Os recorrentes requerem a aclaração do julgado, nos termos do disposto no artigo 669.º, n.º 1, alínea a), do Código de Processo Civil (CPC), a fim de verem esclarecido o seguinte:
«A decisão sumária (…) contém a seguinte proposição-fundamento: ‘é manifesto que uma eventual pronúncia no sentido da inconstitucionalidade da norma posta em crise […] não teria a virtualidade de operar modificação do julgado.
Ora, o que está em causa é uma decisão sobre custas processuais, sendo as decisões nessa matéria suscetíveis de alterações, mesmo oficiosas (cfr. art. 666.º, n.º 2, do CPC), podendo inclusive ser revogada a qualificação de ‘processo complexo’. Por conseguinte, torna-se relevante, para efeitos de defesa dos recorrentes e posterior tramitação processual, saber se a proposição acima transcrita abrange igualmente a proposição ‘o Tribunal a quo, mesmo oficiosamente, não pode revogar a qualificação de ‘processo complexo’.

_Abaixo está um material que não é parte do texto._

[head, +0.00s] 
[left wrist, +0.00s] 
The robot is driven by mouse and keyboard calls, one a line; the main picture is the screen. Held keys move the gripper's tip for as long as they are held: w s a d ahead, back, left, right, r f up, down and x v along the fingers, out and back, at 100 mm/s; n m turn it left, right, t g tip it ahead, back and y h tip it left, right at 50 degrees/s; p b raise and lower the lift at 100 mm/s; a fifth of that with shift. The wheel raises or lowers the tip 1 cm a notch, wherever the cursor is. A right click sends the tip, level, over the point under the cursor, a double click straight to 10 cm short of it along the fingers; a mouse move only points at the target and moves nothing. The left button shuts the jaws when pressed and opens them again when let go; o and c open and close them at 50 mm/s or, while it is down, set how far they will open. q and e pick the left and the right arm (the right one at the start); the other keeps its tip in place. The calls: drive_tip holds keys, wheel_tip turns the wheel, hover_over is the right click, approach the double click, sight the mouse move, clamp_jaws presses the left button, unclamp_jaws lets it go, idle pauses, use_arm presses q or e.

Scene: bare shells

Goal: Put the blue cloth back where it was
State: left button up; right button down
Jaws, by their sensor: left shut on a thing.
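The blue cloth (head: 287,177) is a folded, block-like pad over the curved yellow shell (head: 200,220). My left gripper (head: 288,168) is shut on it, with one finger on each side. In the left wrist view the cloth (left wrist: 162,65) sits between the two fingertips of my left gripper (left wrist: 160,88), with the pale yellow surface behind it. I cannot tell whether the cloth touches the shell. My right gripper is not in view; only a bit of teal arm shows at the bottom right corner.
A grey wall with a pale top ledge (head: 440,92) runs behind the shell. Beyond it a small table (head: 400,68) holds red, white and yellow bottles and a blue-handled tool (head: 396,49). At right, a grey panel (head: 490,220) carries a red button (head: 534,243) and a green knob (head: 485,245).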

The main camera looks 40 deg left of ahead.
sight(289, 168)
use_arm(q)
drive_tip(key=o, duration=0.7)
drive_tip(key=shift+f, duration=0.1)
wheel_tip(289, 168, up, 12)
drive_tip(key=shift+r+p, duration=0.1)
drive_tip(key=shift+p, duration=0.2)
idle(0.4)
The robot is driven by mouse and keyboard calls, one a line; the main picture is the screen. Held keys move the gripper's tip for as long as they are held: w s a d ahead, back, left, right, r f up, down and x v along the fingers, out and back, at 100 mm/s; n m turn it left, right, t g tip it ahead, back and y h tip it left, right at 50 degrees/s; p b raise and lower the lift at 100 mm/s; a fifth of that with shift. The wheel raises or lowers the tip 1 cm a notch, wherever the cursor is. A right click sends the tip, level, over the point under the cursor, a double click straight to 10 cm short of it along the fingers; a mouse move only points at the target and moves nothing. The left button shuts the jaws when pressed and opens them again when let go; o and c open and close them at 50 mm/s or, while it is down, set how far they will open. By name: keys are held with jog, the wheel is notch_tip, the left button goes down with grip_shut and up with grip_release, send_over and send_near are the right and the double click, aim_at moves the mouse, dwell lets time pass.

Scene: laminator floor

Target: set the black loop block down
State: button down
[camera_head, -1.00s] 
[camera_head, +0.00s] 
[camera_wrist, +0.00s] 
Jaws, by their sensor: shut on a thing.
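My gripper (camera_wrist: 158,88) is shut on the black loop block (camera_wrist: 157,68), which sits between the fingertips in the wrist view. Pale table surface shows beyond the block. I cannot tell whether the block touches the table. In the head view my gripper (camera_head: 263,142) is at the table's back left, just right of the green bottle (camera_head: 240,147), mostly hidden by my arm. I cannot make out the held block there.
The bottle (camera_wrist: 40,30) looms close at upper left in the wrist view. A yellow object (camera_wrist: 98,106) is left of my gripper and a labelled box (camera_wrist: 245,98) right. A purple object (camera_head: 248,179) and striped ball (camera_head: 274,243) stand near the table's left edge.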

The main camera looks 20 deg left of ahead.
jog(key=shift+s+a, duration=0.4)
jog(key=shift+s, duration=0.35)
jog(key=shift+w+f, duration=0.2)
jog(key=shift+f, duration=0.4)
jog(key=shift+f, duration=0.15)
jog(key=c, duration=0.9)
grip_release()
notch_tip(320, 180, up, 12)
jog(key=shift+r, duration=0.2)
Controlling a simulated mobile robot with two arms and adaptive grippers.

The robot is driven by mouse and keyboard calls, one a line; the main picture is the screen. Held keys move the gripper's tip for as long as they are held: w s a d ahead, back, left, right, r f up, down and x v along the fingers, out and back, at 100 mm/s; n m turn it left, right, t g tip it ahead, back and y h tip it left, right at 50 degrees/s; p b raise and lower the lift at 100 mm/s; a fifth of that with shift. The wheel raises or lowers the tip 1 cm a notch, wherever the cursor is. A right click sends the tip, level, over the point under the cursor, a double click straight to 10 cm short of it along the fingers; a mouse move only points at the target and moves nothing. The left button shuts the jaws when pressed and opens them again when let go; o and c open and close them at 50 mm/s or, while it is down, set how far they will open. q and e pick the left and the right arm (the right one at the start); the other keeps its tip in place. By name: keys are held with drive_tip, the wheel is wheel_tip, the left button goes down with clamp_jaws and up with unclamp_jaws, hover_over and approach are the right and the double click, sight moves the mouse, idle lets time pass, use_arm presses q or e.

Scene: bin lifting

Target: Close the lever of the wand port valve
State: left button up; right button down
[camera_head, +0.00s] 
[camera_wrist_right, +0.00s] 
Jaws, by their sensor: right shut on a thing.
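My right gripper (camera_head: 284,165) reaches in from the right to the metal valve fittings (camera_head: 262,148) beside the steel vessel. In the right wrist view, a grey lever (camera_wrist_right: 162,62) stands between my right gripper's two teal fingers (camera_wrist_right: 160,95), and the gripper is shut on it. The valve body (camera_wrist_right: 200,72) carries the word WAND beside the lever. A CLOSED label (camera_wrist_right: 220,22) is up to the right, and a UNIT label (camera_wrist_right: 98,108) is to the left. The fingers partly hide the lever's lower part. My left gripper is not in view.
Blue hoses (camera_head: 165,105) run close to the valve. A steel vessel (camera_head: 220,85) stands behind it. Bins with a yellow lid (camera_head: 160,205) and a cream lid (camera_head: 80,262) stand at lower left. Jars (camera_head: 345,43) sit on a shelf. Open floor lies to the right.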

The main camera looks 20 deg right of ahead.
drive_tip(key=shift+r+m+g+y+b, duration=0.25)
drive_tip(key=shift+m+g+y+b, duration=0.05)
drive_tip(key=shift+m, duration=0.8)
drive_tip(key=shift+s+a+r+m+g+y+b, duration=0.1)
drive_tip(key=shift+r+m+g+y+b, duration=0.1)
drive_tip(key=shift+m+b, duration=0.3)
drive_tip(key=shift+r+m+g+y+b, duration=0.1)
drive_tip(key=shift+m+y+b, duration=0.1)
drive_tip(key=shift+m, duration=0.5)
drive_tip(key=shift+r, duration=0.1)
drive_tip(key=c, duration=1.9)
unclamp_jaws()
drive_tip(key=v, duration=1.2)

A decisão sumária (…) contém igualmente esta proposição-fundamento: ‘Tendo sido essa a avaliação judicial que o Tribunal recorrido fez dos autos e da sua complexidade – que o Tribunal Constitucional, atentas as suas específicas funções fiscalizadoras, não pode sindicar – é manifesto que uma eventual pronúncia no sentido da inconstitucionalidade da norma posta em crise […] não teria a virtualidade de operar modificação do julgado, pela simples razão de não ser esse o caso, na perspetiva incontrovertível do Tribunal recorrido.».

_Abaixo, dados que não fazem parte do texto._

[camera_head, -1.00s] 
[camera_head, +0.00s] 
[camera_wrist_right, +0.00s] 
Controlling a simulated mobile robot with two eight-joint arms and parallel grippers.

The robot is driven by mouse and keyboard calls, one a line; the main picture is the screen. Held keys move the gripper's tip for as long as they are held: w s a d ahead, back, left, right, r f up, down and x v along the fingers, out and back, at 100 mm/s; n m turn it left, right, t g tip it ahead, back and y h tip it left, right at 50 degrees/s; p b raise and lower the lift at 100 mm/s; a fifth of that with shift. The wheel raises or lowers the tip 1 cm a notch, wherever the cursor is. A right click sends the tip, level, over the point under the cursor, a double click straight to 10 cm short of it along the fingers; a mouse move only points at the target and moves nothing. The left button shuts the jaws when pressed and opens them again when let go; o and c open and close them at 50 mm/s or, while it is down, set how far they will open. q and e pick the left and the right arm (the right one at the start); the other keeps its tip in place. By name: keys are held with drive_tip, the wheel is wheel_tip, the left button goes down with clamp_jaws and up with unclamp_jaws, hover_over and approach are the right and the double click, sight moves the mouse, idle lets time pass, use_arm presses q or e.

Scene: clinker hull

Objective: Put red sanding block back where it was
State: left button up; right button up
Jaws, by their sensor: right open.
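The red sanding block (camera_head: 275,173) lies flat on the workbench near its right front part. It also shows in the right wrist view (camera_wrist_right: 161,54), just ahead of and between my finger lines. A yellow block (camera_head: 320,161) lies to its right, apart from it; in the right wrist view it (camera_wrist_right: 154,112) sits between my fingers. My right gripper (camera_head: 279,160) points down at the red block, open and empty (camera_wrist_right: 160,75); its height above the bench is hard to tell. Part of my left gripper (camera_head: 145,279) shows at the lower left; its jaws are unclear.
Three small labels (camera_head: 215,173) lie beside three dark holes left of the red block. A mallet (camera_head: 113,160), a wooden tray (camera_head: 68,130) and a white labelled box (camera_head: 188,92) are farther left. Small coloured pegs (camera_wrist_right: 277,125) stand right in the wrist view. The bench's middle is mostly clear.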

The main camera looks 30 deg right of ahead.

Em consequência, torna-se relevante, para efeitos de defesa do património dos recorrentes e posterior tramitação processual, saber se esta segunda proposição complexa abrange também esta outra proposição complexa:
O Tribunal Constitucional não tem competência para sindicar a interpretação judicial dos arts. 13.º, n.º 1, e 18.º, n.º 2, do Código das Custas Judiciais (aprovado pelo Decreto-Lei n.º 224-A/96, de 16 de novembro, com as alterações introduzidas pelo Decreto-Lei n.º 324/2003, de 27 de dezembro), e da tabela que constitui o Anexo I desse diploma, interpretados e aplicados à matéria que ora se discute, a saber: numa ação judicial que comportou, essencialmente, os seguintes atos praticados pelo Tribunal: [1] despacho saneador e base instrutória com 41 quesitos (cfr. despacho de 10.01.2006); [2] despacho sobre reclamações à seleção sobre a matéria de facto e sobre requerimentos de meios de prova (cfr. despacho de 30.03.2006); [3] dez sessões de julgamento; [4] sentença; [5] acórdão do Tribunal da Relação de Guimarães; e [6] acórdão do Supremo Tribunal de Justiça, dando como resultado o pagamento de custas judiciais contadas aos Autores, aqui Recorrentes, no montante de 95.616,00 (equivalente a 197,15 salários mínimos nacionais - € 485,00 mês – ou a 8 anos de trabalho de um trabalhador português que receba o salário médio mensal nacional - € 1.014,00, quando tais normas, nessa interpretação e aplicação, foram arguidas de violação dos artigos 2.º, 18.º, n.º 2, e 20.º da Constituição da República Portuguesa, que consagram os princípios do Estado de direito democrático, da proporcionalidade, e do acesso ao direito e tutela jurisdicional efetiva.».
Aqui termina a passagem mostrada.